Day 2: Moving up the River Ant, we pass How Hill, a lovely nature reserve and small marsh-man's museum. There is a fine study centre and you can take river boat trips aboard the "Electric Eel", operated by the Broads Authority.

The River Ant opens onto beautiful Barton Broad, the second largest of the Norfolk Broads and until recently you could only enjoy its delights from a boat. The Barton Boardwalk changed all that by providing a viewing platform at the end of a walkway through ancient woodland
Barton Broad itself is a magnet for boats, particularly sailing. If you don't have one of your own, you can take trips from the staithe near Neatishead, aboard the Broads Authority "Ra". The Broad is also home to the Norfolk Punt Club, one of the most famous sailing clubs on the Broads.

Upstream from Barton Broad are the villages of Stalham and Sutton. You can also find one the most picturesque windmills in Norfolk - Hunsett Drainage Mill - now privately owned.

Stalham is home to the Broads Museum, showcasing the history of the Norfolk Broads, including mans influence on the Broadland landscape. The museum shows how the waterways of the Broads were the equivalent of motorways in times gone by, with all types of goods transported in Norfolk Wherries, from the villages to the port of Great Yarmouth and the city of Norwich.
Day 3: Returning to Thurne Mouth we come to the junction of the River Bure and River Thurne. The village of Thurne is marked by its famous windmill and is also on the Weavers Way, the long distance footpath covering much of Broadland.
Womack Water leads from the River Thurne to the village of Ludham. Here you will find Hunters Yard, the home of the Hunters Fleet, who hire out original 1930's gaff and lug rigged yachts.

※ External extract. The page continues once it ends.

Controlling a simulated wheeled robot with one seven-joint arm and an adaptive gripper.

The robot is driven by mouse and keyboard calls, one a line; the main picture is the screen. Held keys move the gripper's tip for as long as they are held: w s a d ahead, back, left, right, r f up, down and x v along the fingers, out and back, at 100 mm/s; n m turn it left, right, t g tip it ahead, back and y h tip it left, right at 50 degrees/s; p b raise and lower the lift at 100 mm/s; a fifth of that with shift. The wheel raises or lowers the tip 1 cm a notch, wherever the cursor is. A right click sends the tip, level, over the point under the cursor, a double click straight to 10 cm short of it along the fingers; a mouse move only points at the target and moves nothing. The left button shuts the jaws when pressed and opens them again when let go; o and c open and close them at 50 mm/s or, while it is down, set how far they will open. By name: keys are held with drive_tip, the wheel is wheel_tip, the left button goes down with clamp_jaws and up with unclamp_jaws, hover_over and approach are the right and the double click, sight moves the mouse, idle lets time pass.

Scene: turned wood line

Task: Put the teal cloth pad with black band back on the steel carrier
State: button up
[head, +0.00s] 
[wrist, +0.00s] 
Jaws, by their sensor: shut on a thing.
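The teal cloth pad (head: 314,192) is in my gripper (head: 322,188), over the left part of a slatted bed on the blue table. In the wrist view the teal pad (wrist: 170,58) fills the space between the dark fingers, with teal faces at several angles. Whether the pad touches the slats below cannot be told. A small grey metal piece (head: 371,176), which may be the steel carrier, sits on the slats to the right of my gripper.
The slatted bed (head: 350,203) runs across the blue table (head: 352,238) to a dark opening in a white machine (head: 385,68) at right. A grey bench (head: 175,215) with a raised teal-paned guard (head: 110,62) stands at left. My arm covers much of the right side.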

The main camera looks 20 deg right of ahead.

Ludham village has one of the most picturesque tea-rooms in the whole county. A road leads from the village towards the ruins of historic St Benets Abbey,

Further up the River Thurne lies the village of Potter Heigham. Here you will find the famous medieval low arched bridge and the Herbert Woods Tower. Above Potter are the villages of Martham, Hickling and Horsey. These are lovely remote places to visit, as many boats cannot navigate through Potter bridge to get here!

Horsey has a fabulous four storey wind-pump, that was built in 1912 and is now owned by the National Trust. You can see the inner workings and climb to the top for a great view! Horsey is the closest Broadland village to the Norfolk Coast, being only a mile from the North Sea and a path across fields makes an excellent walk.
Returning back to Thurne Mouth, the River Bure continues its journey across the Norfolk marshes, passing St Benets Abbey a well known land mark on the River Bure. The Abbey is founded on land granted by King Canute in 1020 it was at one time one of the wealthiest Benedictine Houses in the country and was at its height of prosperity in the middle ages. However it declined before the reformation. None of the ruins date from this early period as in the 18th century a brick windmill was built inside the ruins. The top of the mill is now missing due to the fact it was blown off in a gale in 1863. Legend has it that the ghost of the monk who treacherously granted access to William the Conqueror can be seen hanging from the former bell tower on each night of the 25th May.   If you follow the Bure it takes you through the bridge at Acle and towards the sea at Great Yarmouth. Acle is a lovely riverside Norfolk market village, with plenty of historic buildings to admire. The village also contains plenty of shops and other facilities.